Summary: In our baptismal covenant, we commit to belief in God, participating in the Church's life, resisting evil, sharing the Gospel, and ultimately doing all of this out of love.
What in the world is our baptismal covenant?
It starts with the Apostles Creed. Do you believe in God the Father? Do you believe in Jesus Christ, the Son of God? Do you believe in God the Holy Spirit?
What we believe about God is the first and foundational part of our Baptismal Covenant. It is God who initiates the covenant, and it is His faithfulness, His steadfastness, and His reliability that ensures that its validity. Our participation in the Sacrament of Baptism is to accept God’s promise and then to receive His grace. He purifies our soul; He washes us from all our sins; He makes us His sons and daughters; He gives us His Holy Spirit. We cannot make or take any of these things for ourselves; it is only through God’s work and our acceptance (and that “by grace…through faith”, Eph. 2:8) that we are His people.
What we believe makes us different from others. People around the world have similar, though not identical, forms of worship. Buddhists have sacred texts, they pray and meditate, they use incense, they make offerings which are symbols of their life and labor. Certainly there are differences and some are great. But nothing is greater between religions than their beliefs about who God is, and these trickle all the way down into daily life.
We believe that God is exclusive. “The Lord our God, the Lord is one” (Dt. 6:4). “You shall have no other gods before me” (Ex. 20:3). “I am the way, and the truth and the life. No one comes to he Father except through me” (Jn. 14:6). There is no wiggle room around God’s word. If we accept the Bible as the divinely inspired word of God, then indeed, “small is the gate and narrow the road that leads to life” (Mt. 7:14).
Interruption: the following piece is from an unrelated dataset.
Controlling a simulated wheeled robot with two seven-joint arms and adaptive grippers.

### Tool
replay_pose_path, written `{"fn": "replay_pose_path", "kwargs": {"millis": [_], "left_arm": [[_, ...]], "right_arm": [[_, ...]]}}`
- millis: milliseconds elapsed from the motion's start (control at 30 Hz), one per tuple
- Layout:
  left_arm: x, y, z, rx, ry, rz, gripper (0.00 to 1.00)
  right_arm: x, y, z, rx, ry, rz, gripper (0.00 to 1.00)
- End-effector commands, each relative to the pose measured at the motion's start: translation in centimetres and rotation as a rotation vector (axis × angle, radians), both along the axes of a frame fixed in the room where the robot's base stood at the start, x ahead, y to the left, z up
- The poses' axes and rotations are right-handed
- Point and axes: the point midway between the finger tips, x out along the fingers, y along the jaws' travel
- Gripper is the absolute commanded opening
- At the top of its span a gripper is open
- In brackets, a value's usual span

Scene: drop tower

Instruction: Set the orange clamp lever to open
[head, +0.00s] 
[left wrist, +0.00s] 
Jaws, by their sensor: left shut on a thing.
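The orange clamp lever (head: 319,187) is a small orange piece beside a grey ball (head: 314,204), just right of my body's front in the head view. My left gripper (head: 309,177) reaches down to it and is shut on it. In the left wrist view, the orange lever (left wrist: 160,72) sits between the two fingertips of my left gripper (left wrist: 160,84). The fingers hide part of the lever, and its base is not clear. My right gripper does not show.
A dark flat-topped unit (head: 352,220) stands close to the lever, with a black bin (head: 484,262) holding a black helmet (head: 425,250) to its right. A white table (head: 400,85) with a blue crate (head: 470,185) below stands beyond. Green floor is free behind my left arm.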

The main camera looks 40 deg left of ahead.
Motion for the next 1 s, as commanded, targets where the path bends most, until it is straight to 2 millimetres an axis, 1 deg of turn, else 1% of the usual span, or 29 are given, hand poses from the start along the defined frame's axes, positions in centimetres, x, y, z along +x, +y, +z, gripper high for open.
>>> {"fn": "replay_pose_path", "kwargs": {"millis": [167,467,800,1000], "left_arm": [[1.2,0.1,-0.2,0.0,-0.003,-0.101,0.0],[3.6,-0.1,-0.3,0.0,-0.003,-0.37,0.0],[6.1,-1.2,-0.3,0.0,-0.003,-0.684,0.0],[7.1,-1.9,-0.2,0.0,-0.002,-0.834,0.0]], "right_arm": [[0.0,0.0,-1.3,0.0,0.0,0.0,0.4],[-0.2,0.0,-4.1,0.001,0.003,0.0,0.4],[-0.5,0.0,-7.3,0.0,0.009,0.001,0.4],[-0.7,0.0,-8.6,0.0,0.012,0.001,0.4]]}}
But the way is big enough for all men to come within. God desires the salvation of all men, not their death. “For God did not send his Son into the world to condemn the world, but to save the world through him” (Jn. 3:17).
“Will you continue in the apostles’ teaching and fellowship, in the breaking of bread, and in the prayers?” (cf. Acts 2:42).
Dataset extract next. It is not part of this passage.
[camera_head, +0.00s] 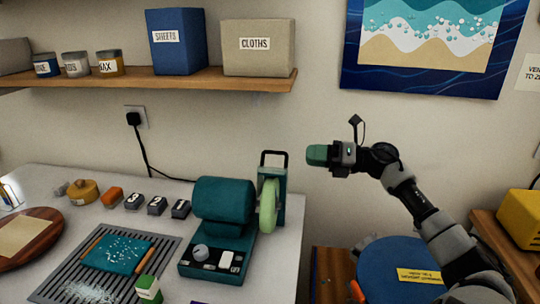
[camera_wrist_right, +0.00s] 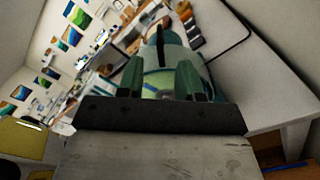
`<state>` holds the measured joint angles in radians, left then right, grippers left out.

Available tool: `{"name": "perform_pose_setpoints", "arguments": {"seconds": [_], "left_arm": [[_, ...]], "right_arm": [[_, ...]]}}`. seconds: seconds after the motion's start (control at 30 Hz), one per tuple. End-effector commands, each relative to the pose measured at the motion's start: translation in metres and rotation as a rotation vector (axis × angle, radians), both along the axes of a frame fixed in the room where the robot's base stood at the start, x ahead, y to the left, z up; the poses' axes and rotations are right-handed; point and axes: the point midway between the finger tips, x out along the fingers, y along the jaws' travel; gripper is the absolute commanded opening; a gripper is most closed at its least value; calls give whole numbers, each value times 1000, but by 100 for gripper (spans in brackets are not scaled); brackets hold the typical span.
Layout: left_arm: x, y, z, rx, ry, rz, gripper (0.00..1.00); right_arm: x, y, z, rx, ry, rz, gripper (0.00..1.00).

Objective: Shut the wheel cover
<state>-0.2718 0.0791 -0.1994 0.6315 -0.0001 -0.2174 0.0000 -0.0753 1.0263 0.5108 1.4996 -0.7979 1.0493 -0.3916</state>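The teal bench machine (camera_head: 222,210) stands on the table, with a pale green wheel (camera_head: 268,205) at its right side. The wheel cover (camera_head: 279,190) looks like a teal upright piece at the wheel, with a black loop handle (camera_head: 273,158) on top. The wheel's face shows uncovered. My right gripper (camera_head: 317,155) is in the air to the right of the handle and about level with it, apart from it. In the right wrist view its two green fingers (camera_wrist_right: 160,82) are spread, with the machine visible beyond them and nothing held. My left gripper is out of view.
A grey slatted tray (camera_head: 60,285) with a teal piece lies left of the machine. Several small dark blocks (camera_head: 157,206) stand behind it. A wooden shelf (camera_head: 180,82) with boxes hangs above. A blue round lid (camera_head: 390,265) is below my right arm.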

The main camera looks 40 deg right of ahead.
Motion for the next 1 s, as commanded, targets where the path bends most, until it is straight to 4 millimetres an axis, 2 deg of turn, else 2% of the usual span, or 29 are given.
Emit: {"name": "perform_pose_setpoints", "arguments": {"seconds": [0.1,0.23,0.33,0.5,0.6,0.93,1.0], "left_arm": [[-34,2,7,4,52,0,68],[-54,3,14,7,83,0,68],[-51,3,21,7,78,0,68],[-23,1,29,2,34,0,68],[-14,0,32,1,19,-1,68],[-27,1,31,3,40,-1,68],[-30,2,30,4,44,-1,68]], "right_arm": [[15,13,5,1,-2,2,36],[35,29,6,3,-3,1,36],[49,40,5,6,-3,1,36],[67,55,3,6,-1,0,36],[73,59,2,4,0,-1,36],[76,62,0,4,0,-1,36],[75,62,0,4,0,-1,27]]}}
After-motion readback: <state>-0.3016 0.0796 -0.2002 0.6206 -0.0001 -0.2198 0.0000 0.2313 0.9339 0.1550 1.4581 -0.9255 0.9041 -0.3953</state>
Once we’ve received basic faith, the beginning of Christian life is our participation in the life of the Church.
We sit at the feet of the apostles and those to whom their mantle has been passed, learning about the Lord from those who have seen His body and heard His voice, who have touched Him and been touched by Him.
We fellowship with one another, bearing one another’s burdens (cf. Gal. 6:2), encouraging one another (cf. 1 Thes. 5:11). “How good and pleasant it is when brothers live together in unity” (Ps. 133:1). There are no hermitages in heaven. In paradise we will have perfect union with God, and perfect union with our neighbor.
Breaking bread each week, “we remember his death, we proclaim his resurrection, and we await his coming in glory.” In this shared meal, we have intimate union with Christ, He in us and we in Him, and we share of the one loaf with one another. Breaking bread is the tie that binds together all members of our St. Thomas family, and us to the cathedral, and the diocese to the One, Holy, Catholic, and Apostolic Church.
And of course we pray. While pray by ourselves, “the prayers” are the faith community’s combined action of raising one, relentless, deafening voice to the throne of mercy. When we pray we say, “Let us pray to the Lord, Lord have mercy,” and, “Lord in your mercy, Hear our prayer.” We don’t discard our individuality, but we each place it on the altar and offer it up to God, that we may become one, “So that the world may believe that [the Father has] sent [Jesus]” (Jn. 17:21).
“Will you persevere in resisting evil, and, whenever you fall into sin, repent and return to the Lord?”
After we have accepted belief in God, and walked in the safe cloisters of the Church, we must learn to live as Christians in the world. Persevere in resisting evil. Death has lost its grip over us; the Devil has no claim on our souls. But baptism is not magic; temptations don’t just disappear.
Several years back, my sister and brother-in-law were struggling with credit card debt. It was crushing their finances and, although technically the end was calculable at a decade away, it seemed an impossible burden. So I offered them my house if they would use their former rent to pay off debt. Relieved from the pressure of current burdens, they were able to resolve past obligations. And in less than two years they cut up their cards.
In Baptism, God does the reverse: He wipes out our past debts, and lets us rejoin life with Him, things we could never do on our own. But if I had a problem with arrogance, I’ll be arrogant until I open that part of my life to the Holy Spirit who is already within me and sanctify it with His help.